## [Set task]
Each line that holds the word "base" is to be identified and copied.

──────── Records for this exercise

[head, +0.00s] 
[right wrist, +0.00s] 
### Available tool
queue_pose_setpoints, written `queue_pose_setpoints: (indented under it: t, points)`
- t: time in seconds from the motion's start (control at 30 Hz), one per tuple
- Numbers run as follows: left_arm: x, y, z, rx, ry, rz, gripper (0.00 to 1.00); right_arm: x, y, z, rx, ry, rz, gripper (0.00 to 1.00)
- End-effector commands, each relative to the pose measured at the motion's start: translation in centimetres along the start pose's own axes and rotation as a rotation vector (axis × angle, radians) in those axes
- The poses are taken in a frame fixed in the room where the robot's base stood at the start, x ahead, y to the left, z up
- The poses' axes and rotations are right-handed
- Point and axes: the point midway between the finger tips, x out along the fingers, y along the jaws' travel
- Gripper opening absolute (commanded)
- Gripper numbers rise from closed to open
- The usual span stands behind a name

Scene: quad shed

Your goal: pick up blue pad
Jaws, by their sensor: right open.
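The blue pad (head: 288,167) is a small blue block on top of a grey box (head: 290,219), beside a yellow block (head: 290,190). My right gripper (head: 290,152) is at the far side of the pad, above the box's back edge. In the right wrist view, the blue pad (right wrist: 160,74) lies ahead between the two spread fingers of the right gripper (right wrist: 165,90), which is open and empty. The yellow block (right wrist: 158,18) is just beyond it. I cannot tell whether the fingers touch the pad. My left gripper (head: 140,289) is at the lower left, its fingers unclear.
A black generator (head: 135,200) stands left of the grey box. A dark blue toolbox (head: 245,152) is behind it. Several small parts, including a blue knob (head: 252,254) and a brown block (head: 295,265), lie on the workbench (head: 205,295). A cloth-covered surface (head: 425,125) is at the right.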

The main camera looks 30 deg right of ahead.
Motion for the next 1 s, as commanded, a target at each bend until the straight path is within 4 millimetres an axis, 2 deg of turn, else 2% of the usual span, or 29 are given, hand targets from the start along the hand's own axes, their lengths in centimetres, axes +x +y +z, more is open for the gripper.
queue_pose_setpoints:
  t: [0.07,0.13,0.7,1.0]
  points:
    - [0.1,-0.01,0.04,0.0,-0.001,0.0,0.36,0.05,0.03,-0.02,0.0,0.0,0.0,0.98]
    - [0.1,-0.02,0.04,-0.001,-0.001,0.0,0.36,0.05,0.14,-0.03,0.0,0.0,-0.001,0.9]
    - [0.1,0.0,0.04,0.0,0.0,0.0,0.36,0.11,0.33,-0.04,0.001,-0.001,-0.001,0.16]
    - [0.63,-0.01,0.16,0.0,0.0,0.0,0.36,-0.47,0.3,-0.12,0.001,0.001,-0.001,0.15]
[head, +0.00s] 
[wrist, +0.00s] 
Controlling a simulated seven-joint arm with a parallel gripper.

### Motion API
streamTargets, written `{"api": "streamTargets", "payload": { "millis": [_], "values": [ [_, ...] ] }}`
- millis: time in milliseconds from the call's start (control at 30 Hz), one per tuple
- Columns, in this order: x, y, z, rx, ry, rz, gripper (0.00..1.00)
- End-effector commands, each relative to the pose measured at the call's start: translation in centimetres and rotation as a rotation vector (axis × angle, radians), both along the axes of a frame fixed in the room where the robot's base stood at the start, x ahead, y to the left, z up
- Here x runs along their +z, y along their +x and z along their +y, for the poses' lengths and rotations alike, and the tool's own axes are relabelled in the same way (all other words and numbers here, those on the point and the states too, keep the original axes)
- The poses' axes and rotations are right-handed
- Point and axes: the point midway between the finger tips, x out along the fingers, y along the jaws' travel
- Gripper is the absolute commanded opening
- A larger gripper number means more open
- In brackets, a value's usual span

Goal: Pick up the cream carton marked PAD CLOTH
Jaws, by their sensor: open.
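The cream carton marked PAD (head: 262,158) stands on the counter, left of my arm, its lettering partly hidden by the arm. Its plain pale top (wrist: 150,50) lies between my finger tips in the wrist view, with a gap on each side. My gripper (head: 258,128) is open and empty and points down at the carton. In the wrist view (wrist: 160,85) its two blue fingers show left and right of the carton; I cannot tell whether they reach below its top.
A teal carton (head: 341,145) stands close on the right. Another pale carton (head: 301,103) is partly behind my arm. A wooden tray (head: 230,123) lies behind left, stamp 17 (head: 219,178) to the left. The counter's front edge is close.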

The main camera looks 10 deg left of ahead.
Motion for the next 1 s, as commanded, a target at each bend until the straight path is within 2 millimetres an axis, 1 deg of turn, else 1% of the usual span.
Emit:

────────────────

## [Correct response]
- The poses are taken in a frame fixed in the room where the robot's base stood at the start, x ahead, y to the left, z up
- End-effector commands, each relative to the pose measured at the call's start: translation in centimetres and rotation as a rotation vector (axis × angle, radians), both along the axes of a frame fixed in the room where the robot's base stood at the start, x ahead, y to the left, z up

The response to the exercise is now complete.